On October 19, 2005, counsel for Ms. Merrick and Allstate were informed that an arbitrator had been appointed and that a hearing was scheduled for November 22, 2005. Supplementary Affirmation in Opposition (“Supp. Opp.”), Ex. A. Counsel were advised to “attend promptly with * * * witnesses and be prepared to present * * * proofs.” Id. A few days before the hearing, on November 17, 2005, attorney Peter C. Merani wrote the AAA case manager assigned to Ms. Merrick’s claim, advising that “the above captioned matter has been assigned to our office to appear as counsel to the insurer in the pending No-Fault arbitration. Please note your files accordingly, advise us of all scheduled hearing dates, adjourned dates, direct all correspondences and awards to our offices.” Supp. Opp., Ex. B.

Proceedings were conducted on November 22, 2005. “Briefs were submitted and testimony was taken on that day.” Opp., at ¶ 10. Attorney Sammy Lesman, an associate in the office of Peter C. Merani, Esq., delivered an opening statement and cross-examined Ms. Merrick. Supp. Opp., at ¶ 6. After “oral testimony was declared closed” by the arbitrator, Mr. Lesman requested to respond by producing Allstate’s No-Fault records regarding Ms. Merrick’s claim. Id., at ¶ 7. On November 25, 2005, Mr. Lesman sent “a copy of [Allstate’s] submissions for the No-Fault Matter” to the AAA, requesting that the materials be forwarded to the assigned arbitrator. Allstate’s counsel made no mention of any statute of limitations defense at the hearing or in its post-hearing submissions. Opp., at ¶ 10; Supp. Opp., at ¶ 9.In late February, the Arbitrator requested production of Ms. Merrick’s 1996-1997 tax returns and proof that she did not work following the accident. [*3]Opp., at ¶ 11; Supp. Opp., at ¶ 11. Ms. Merrick’s attorney submitted the materials to AAA and Allstate’s counsel on March 3, 2006. Opp., at ¶’11. On March 10, 2006, Ms. Merrick’s attorney was notified that a further hearing was scheduled for April 18, 2006. Id. He was subsequently advised, however, that the April 18, 2006 hearing was cancelled and “that there would be a decision fairly soon.” Opp., at ¶ 11.

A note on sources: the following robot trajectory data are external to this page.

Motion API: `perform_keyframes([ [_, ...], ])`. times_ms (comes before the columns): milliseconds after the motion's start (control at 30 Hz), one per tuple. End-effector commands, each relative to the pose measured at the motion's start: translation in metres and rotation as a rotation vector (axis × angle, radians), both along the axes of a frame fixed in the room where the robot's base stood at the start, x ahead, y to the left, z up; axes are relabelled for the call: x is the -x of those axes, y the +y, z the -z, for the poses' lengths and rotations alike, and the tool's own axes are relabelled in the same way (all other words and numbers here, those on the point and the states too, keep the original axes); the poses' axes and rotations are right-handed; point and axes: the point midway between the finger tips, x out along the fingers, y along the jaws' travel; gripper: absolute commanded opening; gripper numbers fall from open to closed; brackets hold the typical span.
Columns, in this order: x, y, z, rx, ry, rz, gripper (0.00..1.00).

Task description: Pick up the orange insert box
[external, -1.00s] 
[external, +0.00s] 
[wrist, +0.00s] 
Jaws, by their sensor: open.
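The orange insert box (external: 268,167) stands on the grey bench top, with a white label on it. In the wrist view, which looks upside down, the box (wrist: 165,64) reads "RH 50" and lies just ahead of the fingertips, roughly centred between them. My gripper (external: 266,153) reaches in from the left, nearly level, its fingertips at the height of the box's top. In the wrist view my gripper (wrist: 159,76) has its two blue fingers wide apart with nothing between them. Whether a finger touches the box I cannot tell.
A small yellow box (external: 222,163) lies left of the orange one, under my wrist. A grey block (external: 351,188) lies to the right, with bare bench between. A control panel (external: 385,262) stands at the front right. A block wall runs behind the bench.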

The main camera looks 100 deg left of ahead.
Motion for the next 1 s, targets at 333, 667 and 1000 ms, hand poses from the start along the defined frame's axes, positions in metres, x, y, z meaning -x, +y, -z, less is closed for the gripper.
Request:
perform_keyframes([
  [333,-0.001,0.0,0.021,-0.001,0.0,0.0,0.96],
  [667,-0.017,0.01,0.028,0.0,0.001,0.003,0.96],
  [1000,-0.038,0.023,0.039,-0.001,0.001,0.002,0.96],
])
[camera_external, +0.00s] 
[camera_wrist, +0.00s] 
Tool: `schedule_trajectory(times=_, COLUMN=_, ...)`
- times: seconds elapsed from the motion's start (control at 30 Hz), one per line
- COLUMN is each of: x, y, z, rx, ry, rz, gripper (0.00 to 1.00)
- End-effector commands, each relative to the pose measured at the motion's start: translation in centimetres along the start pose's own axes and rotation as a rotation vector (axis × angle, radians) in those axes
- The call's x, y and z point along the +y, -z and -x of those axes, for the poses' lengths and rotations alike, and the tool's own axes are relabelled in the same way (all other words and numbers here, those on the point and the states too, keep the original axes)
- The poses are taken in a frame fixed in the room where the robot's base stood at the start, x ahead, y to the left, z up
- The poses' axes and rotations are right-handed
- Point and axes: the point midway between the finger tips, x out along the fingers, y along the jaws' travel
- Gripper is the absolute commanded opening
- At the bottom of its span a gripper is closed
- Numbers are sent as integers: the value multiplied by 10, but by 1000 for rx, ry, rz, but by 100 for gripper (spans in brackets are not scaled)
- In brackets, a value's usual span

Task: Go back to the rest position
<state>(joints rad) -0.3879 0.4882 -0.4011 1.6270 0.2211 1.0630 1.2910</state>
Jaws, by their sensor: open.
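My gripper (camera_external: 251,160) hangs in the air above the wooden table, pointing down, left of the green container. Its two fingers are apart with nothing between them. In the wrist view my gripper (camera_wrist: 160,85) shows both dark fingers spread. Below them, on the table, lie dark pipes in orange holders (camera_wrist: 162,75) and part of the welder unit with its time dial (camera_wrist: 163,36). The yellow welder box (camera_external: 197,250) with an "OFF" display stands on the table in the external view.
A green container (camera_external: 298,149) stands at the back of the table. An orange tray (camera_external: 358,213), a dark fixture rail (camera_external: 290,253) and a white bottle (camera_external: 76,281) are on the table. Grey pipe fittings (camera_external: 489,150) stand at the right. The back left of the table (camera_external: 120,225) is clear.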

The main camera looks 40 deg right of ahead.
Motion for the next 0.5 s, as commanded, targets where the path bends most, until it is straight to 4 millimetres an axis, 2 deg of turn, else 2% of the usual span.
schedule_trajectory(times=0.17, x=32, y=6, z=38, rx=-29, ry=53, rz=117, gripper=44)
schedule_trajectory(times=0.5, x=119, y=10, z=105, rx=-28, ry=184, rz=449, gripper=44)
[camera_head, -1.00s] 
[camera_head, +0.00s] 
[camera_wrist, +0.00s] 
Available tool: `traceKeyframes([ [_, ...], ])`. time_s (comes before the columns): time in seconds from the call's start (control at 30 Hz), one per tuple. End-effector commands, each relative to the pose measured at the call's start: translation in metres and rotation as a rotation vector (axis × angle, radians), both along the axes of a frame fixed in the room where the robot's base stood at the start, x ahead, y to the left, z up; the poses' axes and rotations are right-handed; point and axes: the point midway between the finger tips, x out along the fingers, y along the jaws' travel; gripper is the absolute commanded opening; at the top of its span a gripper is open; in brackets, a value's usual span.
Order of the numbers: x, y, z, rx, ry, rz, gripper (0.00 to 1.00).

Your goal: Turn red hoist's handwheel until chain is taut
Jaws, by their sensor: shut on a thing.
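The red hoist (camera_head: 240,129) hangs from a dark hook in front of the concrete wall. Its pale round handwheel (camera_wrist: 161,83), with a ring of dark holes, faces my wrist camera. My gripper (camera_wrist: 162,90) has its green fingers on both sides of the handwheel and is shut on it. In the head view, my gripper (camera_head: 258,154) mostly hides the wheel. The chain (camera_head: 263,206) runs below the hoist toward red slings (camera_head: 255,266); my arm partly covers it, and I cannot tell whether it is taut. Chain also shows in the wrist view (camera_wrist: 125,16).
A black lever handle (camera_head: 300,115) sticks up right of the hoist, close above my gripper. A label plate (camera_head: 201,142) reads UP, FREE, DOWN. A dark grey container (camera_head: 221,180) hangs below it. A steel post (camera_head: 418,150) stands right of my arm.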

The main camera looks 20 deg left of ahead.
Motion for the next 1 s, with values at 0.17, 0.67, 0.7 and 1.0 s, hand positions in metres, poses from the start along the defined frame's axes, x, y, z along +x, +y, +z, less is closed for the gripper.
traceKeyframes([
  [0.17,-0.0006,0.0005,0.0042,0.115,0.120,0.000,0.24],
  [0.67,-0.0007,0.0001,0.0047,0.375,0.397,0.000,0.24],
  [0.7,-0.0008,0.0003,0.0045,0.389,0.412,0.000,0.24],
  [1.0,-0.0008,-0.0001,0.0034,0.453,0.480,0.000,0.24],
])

On April 17, 2006, Allstate commenced this proceeding, seeking a Judgment staying Ms. Merrick’s arbitration on the ground that more than six years passed since denial of no-fault benefits. Supp., at ¶ 6. Allstate contends that a “review of the Arbitration Request[] Forms of Sallie Merrick stamped by [AAA] as found on their website, and in her submission shows that the earliest possible receipt date of her application is February 22, 2005,” which is beyond the statute of limitations. Supp., at ¶ 5. Allstate also requests an Order “staying the enforcement of any judgment” entered in accordance with the arbitration. Order to Show Cause, at 2; Supp., at ¶ 7.

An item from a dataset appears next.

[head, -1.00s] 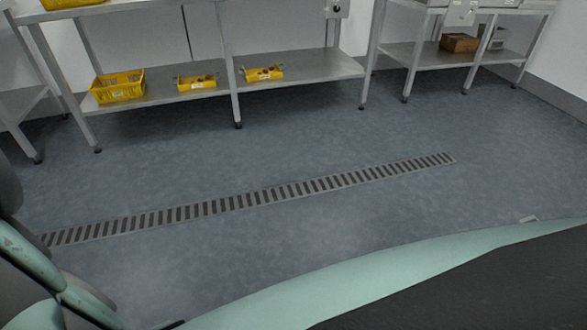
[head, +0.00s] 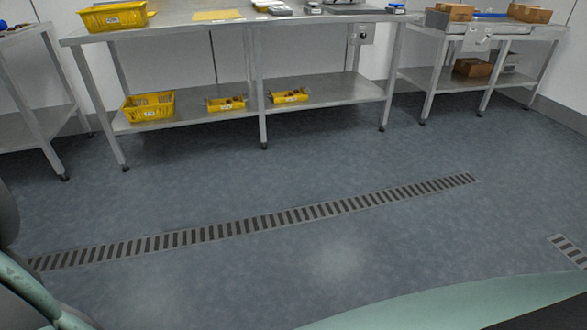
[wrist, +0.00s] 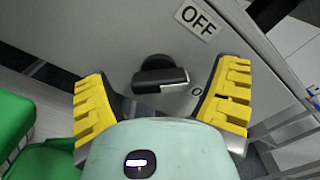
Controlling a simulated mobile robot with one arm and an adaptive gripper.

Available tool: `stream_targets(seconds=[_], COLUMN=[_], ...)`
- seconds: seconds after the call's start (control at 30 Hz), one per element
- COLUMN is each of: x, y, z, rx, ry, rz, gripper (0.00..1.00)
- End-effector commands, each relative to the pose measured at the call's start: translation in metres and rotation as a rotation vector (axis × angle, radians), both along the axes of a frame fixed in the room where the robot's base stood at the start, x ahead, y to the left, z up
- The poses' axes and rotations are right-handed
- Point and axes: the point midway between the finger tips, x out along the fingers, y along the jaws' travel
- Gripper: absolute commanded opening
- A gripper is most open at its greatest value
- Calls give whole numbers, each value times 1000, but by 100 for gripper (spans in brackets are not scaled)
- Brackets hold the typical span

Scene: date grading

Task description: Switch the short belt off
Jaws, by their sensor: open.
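A black rotary switch knob (wrist: 160,82) with a silvery end on its bar sits on a grey panel (wrist: 130,35) in the wrist view. A white label reading OFF (wrist: 197,19) is above and to its right, and a small O mark (wrist: 196,91) is just right of the bar. The bar lies nearly level in the picture, its silvery end towards the O side. My gripper (wrist: 165,76) is open, one yellow-padded finger on each side of the knob, with gaps visible. The short belt itself cannot be made out in the head view.
Green objects (wrist: 15,120) are left of my gripper. In the head view, a steel bench (head: 190,115) holds yellow crates (head: 149,107) and scales; another bench (head: 440,78) has brown boxes (head: 447,12). The floor around the long drain grate (head: 255,225) is clear.

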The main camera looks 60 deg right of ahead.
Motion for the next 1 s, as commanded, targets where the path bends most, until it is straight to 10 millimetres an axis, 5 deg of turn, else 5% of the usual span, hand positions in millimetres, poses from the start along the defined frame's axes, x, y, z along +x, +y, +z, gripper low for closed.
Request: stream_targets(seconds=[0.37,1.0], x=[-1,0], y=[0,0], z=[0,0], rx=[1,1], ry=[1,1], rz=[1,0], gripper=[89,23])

The following day, “an attorney from the Law Offices of Peter C. Merani appeared on behalf of [Allstate] for the hearing on April 18, 2006.” Reply, at ¶ 9. Ms. Merrick’s counsel, believing that the session had been canceled, did not appear. Supp. Opp., at ¶ 12.

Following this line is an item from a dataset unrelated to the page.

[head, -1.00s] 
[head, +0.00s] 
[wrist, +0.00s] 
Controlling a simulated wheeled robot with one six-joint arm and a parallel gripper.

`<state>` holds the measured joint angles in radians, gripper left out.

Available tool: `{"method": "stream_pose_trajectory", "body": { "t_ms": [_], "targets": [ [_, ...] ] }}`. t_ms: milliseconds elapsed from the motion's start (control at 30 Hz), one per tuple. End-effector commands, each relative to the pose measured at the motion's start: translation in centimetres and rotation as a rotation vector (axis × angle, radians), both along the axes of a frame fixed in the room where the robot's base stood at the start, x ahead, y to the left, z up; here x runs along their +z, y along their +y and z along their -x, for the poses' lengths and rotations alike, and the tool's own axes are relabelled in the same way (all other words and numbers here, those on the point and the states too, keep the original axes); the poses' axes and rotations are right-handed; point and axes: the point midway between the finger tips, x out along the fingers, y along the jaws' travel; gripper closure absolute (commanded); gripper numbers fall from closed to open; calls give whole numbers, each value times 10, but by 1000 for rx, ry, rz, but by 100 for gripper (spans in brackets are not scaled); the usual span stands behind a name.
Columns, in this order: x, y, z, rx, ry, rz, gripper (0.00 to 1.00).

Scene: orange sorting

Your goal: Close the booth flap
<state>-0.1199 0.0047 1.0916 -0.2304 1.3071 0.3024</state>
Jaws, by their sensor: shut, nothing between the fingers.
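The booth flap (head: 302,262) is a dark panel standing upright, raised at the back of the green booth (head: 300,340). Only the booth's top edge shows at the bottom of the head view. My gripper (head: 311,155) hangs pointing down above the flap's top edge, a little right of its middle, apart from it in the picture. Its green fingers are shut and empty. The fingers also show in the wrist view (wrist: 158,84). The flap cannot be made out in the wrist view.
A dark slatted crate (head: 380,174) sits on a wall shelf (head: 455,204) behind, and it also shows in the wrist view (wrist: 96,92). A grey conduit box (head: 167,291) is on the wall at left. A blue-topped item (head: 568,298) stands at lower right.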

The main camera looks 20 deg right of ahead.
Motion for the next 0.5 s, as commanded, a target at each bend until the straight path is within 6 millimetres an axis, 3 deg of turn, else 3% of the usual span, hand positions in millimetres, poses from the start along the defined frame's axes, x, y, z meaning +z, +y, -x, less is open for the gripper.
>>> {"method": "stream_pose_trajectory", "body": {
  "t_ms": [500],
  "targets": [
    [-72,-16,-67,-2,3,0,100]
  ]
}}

On April 19, 2006, Ms. Merrick’s attorney received Allstate’s Verified Petition. Supp. Opp., at ¶ 13. Ms. Merrick strongly opposes Allstate’s application. She urges that she should not be prejudiced simply because her submissions were misfiled once in 2002, and again in 2003. Opp., at ¶ 14. Ms. Merrick points out that the initial April 2002 arbitration request was sent to Allstate’s counsel; thus, Allstate had notice of the dispute and the AAA filing within the statute of limitations.


Because Allstate participated in the arbitration proceeding—Allstate’s counsel made an opening statement, cross-examined Ms. Merrick and submitted evidence—it waived its rights to seek a judicial stay. CPLR 7503(b) provides that “a party who has not participated in the arbitration * * * may apply to stay arbitration on the ground that * * * the claim sought to be arbitrated is barred” by the statute of limitations applicable to the same causes of action under New York law. See also, Matter of Civil Service Employees Assn. [County of Erie], 303 AD2d 1050, 1051 (4th Dept. 2003) (“participation in the arbitration constituted a waiver of any right * * * to raise a statute of limitations defense in court or obtain a stay of arbitration on statute of limitations grounds”); Alexander, Practice Commentaries, McKinney’s Cons Laws of NY, Book 7B, CPLR C7503:2 (“participation in the arbitration will constitute a waiver of the right to seek a judicial stay and thus foreclose raising, in court, threshold defenses relating to arbitrability and the statute of limitations. The opponent’s participation in arbitration is deemed inconsistent with his position that the dispute is nonarbitrable”); Siegel, NY Prac. § 592, [*4]at 1043 (4th ed.).

Allstate argues that because Ms. Merrick did not comply with the provisions of CPLR 7503(c), which provides that a “party may serve upon another party a demand for arbitration or notice of intention to arbitrate” that must be served in a particular manner and must set forth specified information, it is still free to seek a stay notwithstanding its participation. Allstate is wrong.

CPLR 7503(c) affords a party desirous of arbitrating a claim with a mechanism to impose a very short and strict 20-day deadline for challenging arbitrability, including raising the argument that arbitration is time barred. Within 20 days of proper service of a valid CPLR 7503(c) notice or demand, a party seeking to avoid arbitration on statute-of-limitations grounds must apply to stay arbitration or suffer the consequences of being precluded from raising the argument in court at any time—before or after the arbitration—regardless of whether the party actually participates in the proceedings. See, CPLR 7503(c); CPLR 7511(b)(2)(iv).

In contrast, when, as here, there has been no CPLR 7503(c) notice or demand to arbitrate, there is no strict 20-day limit for applying to stay arbitration and a party that did not participate in the proceedings retains the right to challenge the award because the arbitrated claim was time barred. CPLR 7503(c), however, does not in any way nullify the rule that a participant in the arbitration cannot subsequently seek a judicial stay based on passage of the statute of limitations.

That Allstate informed the AAA in an informal email that it suspected “there are some statute of limitations” issues, is equally unavailing. To obtain a judicial stay on statute-of-limitations grounds, Allstate was required to commence a special proceeding before participating in the arbitration. It cannot make arguments before the arbitrator, conduct cross-examination and submit evidence—costing all of the parties time and money—and then, for the first time, argue to the Court that the matter should never have gone to arbitration in the first place because the claim is time barred.

Accordingly, it is

ORDERED and ADJUDGED that the petition is denied and the proceeding is dismissed.

This constitutes the Decision, Order and Judgment of the Court.